4 Things the US can Learn About Data Protection from the EU’s GDPR
For the most part, the data space in the US has remained unregulated unlike the EU and its GDPR. One might get the impression anyone can request any information, do whatever they want with it, and no one would blink an eye. American citizens have historically shown trust in the activities and processes of data service providers. And they routinely volunteer personal data with comparatively minor protections from their government.
With individual states taking the lead, like with the California Consumer Privacy Act of 2018, might now be the right time for the federal government to enact nationwide GDPR-like laws?
On April 14, 2016, the EU Parliament approved the General Data Protection Regulation (GDPR), after four years of intensive groundwork and deliberations. The GDPR is a regulation on data protection, privacy, and the transfer of personal data for all citizens of the European Union as well as the European Economic Area.
The idea of data regulation is important and necessary. The US can glean lessons from the EU’s GDPR if it wants to enact similar consumer privacy protections through data regulation. Below are four such examples.
1. Synergy and the GDPR
The first thing to note is the synergy between the European Union member countries. It took four years to approve the GDPR. This may seem like a long time, but it takes a lot of willpower for countries to agree on cross-country regulations. The unity of the EU in reaching this milestone is laudable.

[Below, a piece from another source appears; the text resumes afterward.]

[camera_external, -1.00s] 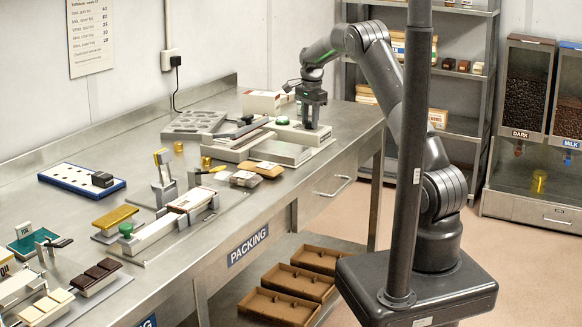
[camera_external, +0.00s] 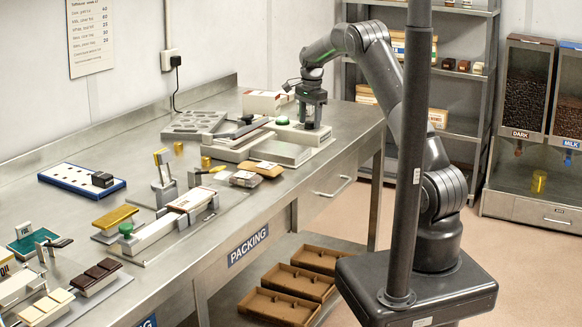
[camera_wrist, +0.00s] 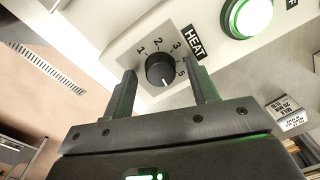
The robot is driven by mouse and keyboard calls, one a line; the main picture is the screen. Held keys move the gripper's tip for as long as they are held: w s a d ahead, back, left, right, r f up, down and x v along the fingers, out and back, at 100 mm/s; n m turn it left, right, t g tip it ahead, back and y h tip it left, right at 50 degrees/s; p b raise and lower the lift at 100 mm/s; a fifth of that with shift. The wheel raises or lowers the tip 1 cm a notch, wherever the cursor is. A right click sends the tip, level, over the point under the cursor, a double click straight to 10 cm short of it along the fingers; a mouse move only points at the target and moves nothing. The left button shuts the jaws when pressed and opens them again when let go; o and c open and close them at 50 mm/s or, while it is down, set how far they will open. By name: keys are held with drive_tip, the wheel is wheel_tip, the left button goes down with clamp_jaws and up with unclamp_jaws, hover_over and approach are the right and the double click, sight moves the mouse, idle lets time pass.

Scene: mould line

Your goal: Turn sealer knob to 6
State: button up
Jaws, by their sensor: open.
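The sealer (camera_external: 292,152) stands at the far end of the bench, with a green button on top. In the wrist view its black knob (camera_wrist: 160,68) sits on a pale panel beside a HEAT label (camera_wrist: 194,43). Numbers ring the knob; 1, 2, 3 and 5 can be made out, and no 6 is readable. A short white mark on the knob points toward the bottom of the picture. My gripper (camera_wrist: 162,72) is open, with one finger on each side of the knob. I cannot tell whether the fingers touch it. In the external view my gripper (camera_external: 311,122) points down over the sealer's right end.
A lit green button (camera_wrist: 250,16) is close to the knob on the same panel. Small packs (camera_external: 256,168) lie just in front of the sealer, and a grey moulded tray (camera_external: 194,125) is behind it to the left. The bench's front edge is close by.

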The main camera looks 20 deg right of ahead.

If the US is to make headway in this regard, it must be willing to form alliances with other stakeholders outside its governing bodies. If not with other countries, the government should at least be willing to meet with data experts, companies, and other relevant stakeholders to work on new regulations.
2. Legal Implications
Every regulation once agreed on becomes legally binding. Though GDPR was officially launched in Europe, by its implication every global business engaging in targeted marketing to customers located in the EU (whether they are citizens of EU nations or not) can be legally affected by the regulation.
Some regulations make it difficult for global businesses to thrive within the EU market. The GDPR implies that even if data protection and privacy is not a law in your locale, for you to target customers within the EU, you must comply with the regulations. This is capable of crippling international business operations for some American companies.
The fines imposed on breaches, and misunderstandings about which companies are subject to GDPR rules, are also capable of pushing popular sites to ban EU citizens from accessing their websites. For example, there was a €50 million fine on Google for alleged GDPR violations, and there have been bigger fines handed down since then.
3. GDPR Education
The GDPR has become a sort of gold standard in consumer data privacy regulations. This gives momentum to the call by some lawmakers in the US for the introduction of America’s own new data privacy regulations.
The US has been known to be a pacesetter, not a follower of policies and regulations of other countries. It has thriving multi-million (and multi-billion) dollar data-powered businesses and industries to consider in addition to consumer privacy protections.
As a result, US officials must also be willing to educate themselves on what works and what doesn’t in regards to economic effects of such regulations. A year after the introduction of GDPR, a variety of unintended consequences became clear.
Bearing in mind that GDPR has fallen short of some people’s expectations, lawmakers and other relevant stakeholders in other countries have an opportunity to do better, rather than repeat Europe’s mistakes. They should take the opportunity to learn from the precedent.
4. Cost Implications
Regulations like the GDPR are meant to protect the privacy of data for all, not to impose heavy financial burdens on the companies it is meant to regulate.
According to the 2017 Privacy Governance Report, the IAPP and EY found Fortune’s Global 500 companies were expected to spend roughly $7.8 billion preparing for GDPR compliance. And that doesn’t account for the cost of fines where compliance is deemed lacking.
According to some, the EU needs to reform GDPR if it wants to thrive in today’s data-driven economy. But the EU’s regulation still has a lot to teach US regulators if they want to better protect their own consumers while also preserving national economic interests.
The General Data Protection Regulation (GDPR) Stats
The General Data Protection Regulation (GDPR) has been officially enforced since May 28 of 2018
While it was officially created in Europe, every global business whose current or future customers may be located in Europe can be legally affected by the regulation.
On January 25, 2019, the European Commission issued the most recent numbers and updates on that important online privacy regulation:
- Telemarketing and promotional emails are the two GDPR breaches that are most often reported to EU national data protection authorities
- Almost 100,00 complaints have been lodged with EU national data protection authorities since the regulation went into effect
- The data protection authorities have started 250 investigations in the context of EU cross-border data processing activities
- There have been three fines issues so far:
- €5,280 fine on a sport betting café for unlawful video surveillance
- €20,000 fine on a social network operator for failing to protect users’ personal data.
- €50 million fine on Google for alleged GDPR violations (The biggest fine in GDPR history so far)
For legal consultation concerning the privacy regulations and how it may impact your business, refer to a qualified lawyer.